We must never let the weight of this combination endanger our liberties or democratic processes. We should take nothing for granted. Only an alert and knowledgeable citizenry can compel the proper meshing of the huge industrial and military machinery of defence with our peaceful methods and goals, so that security and liberty may prosper together.”

In the immediate aftermath of 9/11, President George W. Bush announced the commencement of a ‘War on Terror’ and he enlisted a willing helper in the British Prime Minister, Tony Blair. Between them they established a new doctrine of Western power. Blair had already marked himself out as an interventionist in Kosovo, so perhaps it was unsurprising that he immediately, as we have learned, offered the US all the political and military support it required to prosecute its decade-defining conflicts.

It has been Tony Blair who, once again, has been re-explaining and defending his decision making in the months and years after the attacks. What is particularly striking is the language he uses to describe what he sees as the continuing threat. Speaking on the Today programme last week, he asserted that an ideological and dangerous ‘Islamist’ force still sits in opposition to ‘Western values’ and that radical Islamists are seeking the opportunity to attack at any point. He was insistent that Iran was the fulcrum of this movement, that further attacks were inevitable and that the threat of terror persists and must be dealt with. He also resisted any suggestion that the rise of Islamic fundamentalism was in any way related to the response to 9/11 visited upon Iraq and Afghanistan by the US and Great Britain.

Eisenhower, even though he was deeply concerned about the ideological and military threat of Communism, made the point that the strength of that threat should not lead to the abandonment of the very values America sought to uphold. Given that many in the West have considerable anxieties about the weakening of civil liberties and habeas corpus since 9/11 for citizens and enemies alike, it would be interesting to know where Eisenhower would position himself now. Perhaps he would have something to say to Blair and Bush?

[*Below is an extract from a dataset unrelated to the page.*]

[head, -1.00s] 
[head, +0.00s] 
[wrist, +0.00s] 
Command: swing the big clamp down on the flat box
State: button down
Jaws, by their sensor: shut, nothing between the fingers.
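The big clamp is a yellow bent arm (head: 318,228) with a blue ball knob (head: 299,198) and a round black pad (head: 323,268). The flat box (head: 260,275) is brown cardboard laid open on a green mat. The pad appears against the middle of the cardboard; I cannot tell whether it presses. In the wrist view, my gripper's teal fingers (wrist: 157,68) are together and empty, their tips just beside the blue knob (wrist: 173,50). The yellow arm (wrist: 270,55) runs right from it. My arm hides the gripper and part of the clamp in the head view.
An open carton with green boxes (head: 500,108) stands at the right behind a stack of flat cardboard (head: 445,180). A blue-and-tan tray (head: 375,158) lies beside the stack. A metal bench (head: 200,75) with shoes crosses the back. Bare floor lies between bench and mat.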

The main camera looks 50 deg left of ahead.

By contrast, President Obama, despite reiterating the terrorist threat to the United States, speaks with a very different tone to Mr Blair. In fact, his message to the American people stated exactly Bin Laden’s objective over the last two decades, not the theatrical and devastating mass murder of 9/11, but long-term economic destruction. In his weekly address on Friday he said, "They want to draw us into endless wars, sapping our strength and confidence as a nation. But even as we put relentless pressure on al-Qaida we are ending the war in Iraq and beginning to bring our troops home from Afghanistan. After a hard decade of war it is time for nation building here at home". Here is an American President, after the first attack on the US mainland since the War of Independence and 10 years of crippling foreign wars, striking an isolationist pose. Can the President finally resist those military-industrial powers?

Consider the damage that 9/11 wrought on America’s economic prospects over the last 10 years. As the country fought wars on two fronts as well as its internal threats, China and India continued their extraordinary economic ascension, unchecked. The United States is a wounded animal, the enormity of its military spending since September 2001 has made its recovery from the economic disaster of the global banking crisis, long and slow.

When Obama came to office, the American people were desperate to step back from war and anxious about their own record on civil liberties, so he promised an exit from Iraq and Afghanistan and the closure of Guantánamo Bay. Now, American anxiety is focused on a loss of economic power. In the absence of any serious homeland attack for 10 years and with a deficit so enormous it is basically incomprehensible, perhaps it feels safer to pull down the nation’s shutters?

Let’s not forget, America as the world’s policeman was a twentieth century invention. The Founding Fathers were isolationists and anti-imperialists, having resisted the forces of those lovers of empire, the British. They were concerned with individual liberty and the pursuit of happiness, perhaps it is that which America craves now.

So here we have two positions, Tony Blair, the European envoy to the Middle East warning of a terrible and persistent threat to “our values and our way of life” and our need to address it militarily, and President Obama, seeking to return to the home fires, work on his job plan and rebuild his country (if, of course, the American people will take him back in 2012).

It is the battle between these two positions that will define the next 10 years of American and European foreign policy. But, as China and India continue to build their economic power, it is their geo-political allegiances that will shape the wider world.